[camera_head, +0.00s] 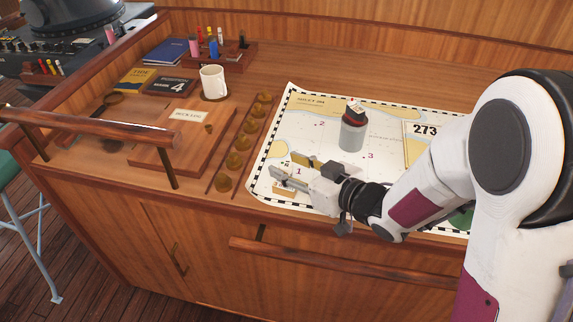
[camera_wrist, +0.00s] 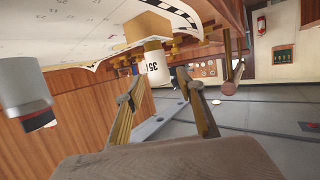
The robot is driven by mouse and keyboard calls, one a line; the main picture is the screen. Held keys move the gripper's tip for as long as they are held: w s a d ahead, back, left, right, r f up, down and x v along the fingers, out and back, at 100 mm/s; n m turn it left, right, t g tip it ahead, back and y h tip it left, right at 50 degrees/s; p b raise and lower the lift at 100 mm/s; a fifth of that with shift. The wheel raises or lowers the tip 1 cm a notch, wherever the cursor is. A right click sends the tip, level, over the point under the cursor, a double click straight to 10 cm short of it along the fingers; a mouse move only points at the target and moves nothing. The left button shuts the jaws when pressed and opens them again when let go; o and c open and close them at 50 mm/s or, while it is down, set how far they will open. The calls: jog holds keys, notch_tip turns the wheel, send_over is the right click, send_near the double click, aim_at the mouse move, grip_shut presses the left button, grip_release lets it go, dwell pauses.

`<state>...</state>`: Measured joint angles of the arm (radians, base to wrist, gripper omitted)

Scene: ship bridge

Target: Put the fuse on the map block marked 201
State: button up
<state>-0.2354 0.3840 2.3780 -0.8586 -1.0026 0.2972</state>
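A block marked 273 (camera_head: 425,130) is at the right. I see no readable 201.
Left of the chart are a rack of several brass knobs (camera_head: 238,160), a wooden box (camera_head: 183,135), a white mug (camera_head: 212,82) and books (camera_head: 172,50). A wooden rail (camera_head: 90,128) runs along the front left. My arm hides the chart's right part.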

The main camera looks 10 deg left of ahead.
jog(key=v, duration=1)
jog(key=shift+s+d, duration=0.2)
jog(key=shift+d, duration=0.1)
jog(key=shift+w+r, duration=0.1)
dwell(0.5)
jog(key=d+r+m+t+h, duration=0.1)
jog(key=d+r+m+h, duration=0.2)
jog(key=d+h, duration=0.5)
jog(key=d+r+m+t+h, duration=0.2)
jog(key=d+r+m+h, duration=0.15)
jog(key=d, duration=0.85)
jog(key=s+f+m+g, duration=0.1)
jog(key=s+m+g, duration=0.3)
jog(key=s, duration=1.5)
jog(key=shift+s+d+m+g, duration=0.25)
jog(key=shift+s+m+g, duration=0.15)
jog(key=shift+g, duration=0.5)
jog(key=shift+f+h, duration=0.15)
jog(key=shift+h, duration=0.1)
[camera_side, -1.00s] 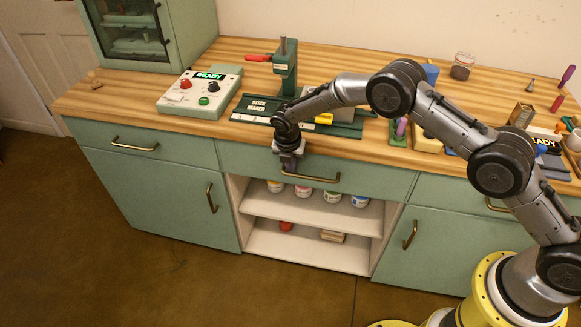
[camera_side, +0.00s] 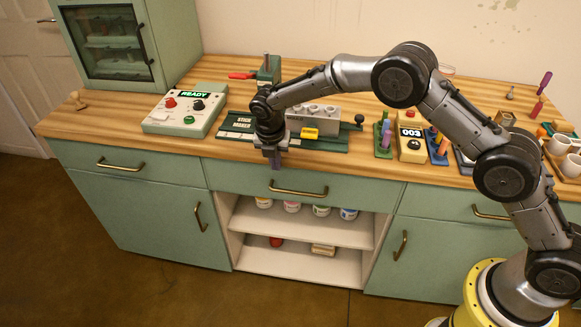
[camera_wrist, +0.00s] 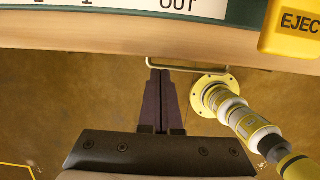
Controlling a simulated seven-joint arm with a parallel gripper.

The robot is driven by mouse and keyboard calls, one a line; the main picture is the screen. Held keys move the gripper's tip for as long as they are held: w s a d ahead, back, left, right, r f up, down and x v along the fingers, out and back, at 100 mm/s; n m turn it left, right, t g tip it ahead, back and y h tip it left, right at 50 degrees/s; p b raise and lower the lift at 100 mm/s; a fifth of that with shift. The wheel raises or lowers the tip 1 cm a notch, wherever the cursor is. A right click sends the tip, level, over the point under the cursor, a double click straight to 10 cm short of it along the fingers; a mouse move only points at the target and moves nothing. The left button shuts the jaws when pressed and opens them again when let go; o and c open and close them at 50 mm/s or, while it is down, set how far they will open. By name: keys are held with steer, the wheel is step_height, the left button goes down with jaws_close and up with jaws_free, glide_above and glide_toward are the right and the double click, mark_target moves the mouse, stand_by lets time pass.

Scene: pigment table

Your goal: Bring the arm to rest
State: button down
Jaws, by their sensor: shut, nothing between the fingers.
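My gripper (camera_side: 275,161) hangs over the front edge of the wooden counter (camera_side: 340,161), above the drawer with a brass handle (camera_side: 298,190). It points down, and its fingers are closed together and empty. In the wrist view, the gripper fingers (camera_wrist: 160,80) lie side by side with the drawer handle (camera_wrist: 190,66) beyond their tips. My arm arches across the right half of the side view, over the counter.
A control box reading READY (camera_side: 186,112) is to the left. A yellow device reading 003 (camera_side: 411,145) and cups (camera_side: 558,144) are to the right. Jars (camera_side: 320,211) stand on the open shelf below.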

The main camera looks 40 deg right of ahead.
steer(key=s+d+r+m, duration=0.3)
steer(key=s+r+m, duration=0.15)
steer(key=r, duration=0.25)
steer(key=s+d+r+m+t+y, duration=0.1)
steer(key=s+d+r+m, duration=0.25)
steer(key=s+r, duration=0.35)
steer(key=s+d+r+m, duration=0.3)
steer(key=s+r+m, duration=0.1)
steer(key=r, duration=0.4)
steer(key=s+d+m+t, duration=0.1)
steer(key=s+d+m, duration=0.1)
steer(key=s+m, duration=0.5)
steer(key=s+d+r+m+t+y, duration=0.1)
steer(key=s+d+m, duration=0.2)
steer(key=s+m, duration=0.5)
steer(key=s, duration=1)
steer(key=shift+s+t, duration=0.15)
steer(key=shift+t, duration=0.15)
********
Task prompt: Reproduce the entries above without change, omitting all pictures.

Task output:
[camera_head, +0.00s] 
[camera_wrist, +0.00s] 
The robot is driven by mouse and keyboard calls, one a line; the main picture is the screen. Held keys move the gripper's tip for as long as they are held: w s a d ahead, back, left, right, r f up, down and x v along the fingers, out and back, at 100 mm/s; n m turn it left, right, t g tip it ahead, back and y h tip it left, right at 50 degrees/s; p b raise and lower the lift at 100 mm/s; a fifth of that with shift. The wheel raises or lowers the tip 1 cm a notch, wherever the cursor is. A right click sends the tip, level, over the point under the cursor, a double click straight to 10 cm short of it along the fingers; a mouse move only points at the target and moves nothing. The left button shuts the jaws when pressed and opens them again when let go; o and c open and close them at 50 mm/s or, while it is down, set how far they will open. The calls: jog holds keys, notch_tip turns the wheel, send_over is the right click, send_near the double click, aim_at the mouse move, grip_shut presses the left button, grip_release lets it go, dwell pauses.

`<state>...</state>`: Measured joint angles of the arm (radians, base to wrist, gripper omitted)

Scene: ship bridge

Target: Put the fuse on the map block marked 201
State: button up
<state>-0.2354 0.3840 2.3780 -0.8586 -1.0026 0.2972</state>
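A block marked 273 (camera_head: 425,130) is at the right. I see no readable 201.
Left of the chart are a rack of several brass knobs (camera_head: 238,160), a wooden box (camera_head: 183,135), a white mug (camera_head: 212,82) and books (camera_head: 172,50). A wooden rail (camera_head: 90,128) runs along the front left. My arm hides the chart's right part.

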The main camera looks 10 deg left of ahead.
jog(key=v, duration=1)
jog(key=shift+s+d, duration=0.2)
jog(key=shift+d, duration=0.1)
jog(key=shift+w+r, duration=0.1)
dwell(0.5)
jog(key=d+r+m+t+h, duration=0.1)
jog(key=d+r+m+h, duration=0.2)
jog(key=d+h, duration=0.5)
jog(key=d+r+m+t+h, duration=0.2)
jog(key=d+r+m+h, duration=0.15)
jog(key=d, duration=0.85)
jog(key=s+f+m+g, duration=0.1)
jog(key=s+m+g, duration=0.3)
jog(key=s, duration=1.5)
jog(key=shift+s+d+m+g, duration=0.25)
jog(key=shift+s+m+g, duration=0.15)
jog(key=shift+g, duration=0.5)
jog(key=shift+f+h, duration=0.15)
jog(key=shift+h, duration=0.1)
[camera_side, -1.00s] 
[camera_side, +0.00s] 
[camera_wrist, +0.00s] 
Controlling a simulated seven-joint arm with a parallel gripper.

The robot is driven by mouse and keyboard calls, one a line; the main picture is the screen. Held keys move the gripper's tip for as long as they are held: w s a d ahead, back, left, right, r f up, down and x v along the fingers, out and back, at 100 mm/s; n m turn it left, right, t g tip it ahead, back and y h tip it left, right at 50 degrees/s; p b raise and lower the lift at 100 mm/s; a fifth of that with shift. The wheel raises or lowers the tip 1 cm a notch, wherever the cursor is. A right click sends the tip, level, over the point under the cursor, a double click straight to 10 cm short of it along the fingers; a mouse move only points at the target and moves nothing. The left button shuts the jaws when pressed and opens them again when let go; o and c open and close them at 50 mm/s or, while it is down, set how far they will open. By name: keys are held with steer, the wheel is step_height, the left button goes down with jaws_close and up with jaws_free, glide_above and glide_toward are the right and the double click, mark_target moves the mouse, stand_by lets time pass.

Scene: pigment table

Your goal: Bring the arm to rest
State: button down
Jaws, by their sensor: shut, nothing between the fingers.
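My gripper (camera_side: 275,161) hangs over the front edge of the wooden counter (camera_side: 340,161), above the drawer with a brass handle (camera_side: 298,190). It points down, and its fingers are closed together and empty. In the wrist view, the gripper fingers (camera_wrist: 160,80) lie side by side with the drawer handle (camera_wrist: 190,66) beyond their tips. My arm arches across the right half of the side view, over the counter.
A control box reading READY (camera_side: 186,112) is to the left. A yellow device reading 003 (camera_side: 411,145) and cups (camera_side: 558,144) are to the right. Jars (camera_side: 320,211) stand on the open shelf below.

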The main camera looks 40 deg right of ahead.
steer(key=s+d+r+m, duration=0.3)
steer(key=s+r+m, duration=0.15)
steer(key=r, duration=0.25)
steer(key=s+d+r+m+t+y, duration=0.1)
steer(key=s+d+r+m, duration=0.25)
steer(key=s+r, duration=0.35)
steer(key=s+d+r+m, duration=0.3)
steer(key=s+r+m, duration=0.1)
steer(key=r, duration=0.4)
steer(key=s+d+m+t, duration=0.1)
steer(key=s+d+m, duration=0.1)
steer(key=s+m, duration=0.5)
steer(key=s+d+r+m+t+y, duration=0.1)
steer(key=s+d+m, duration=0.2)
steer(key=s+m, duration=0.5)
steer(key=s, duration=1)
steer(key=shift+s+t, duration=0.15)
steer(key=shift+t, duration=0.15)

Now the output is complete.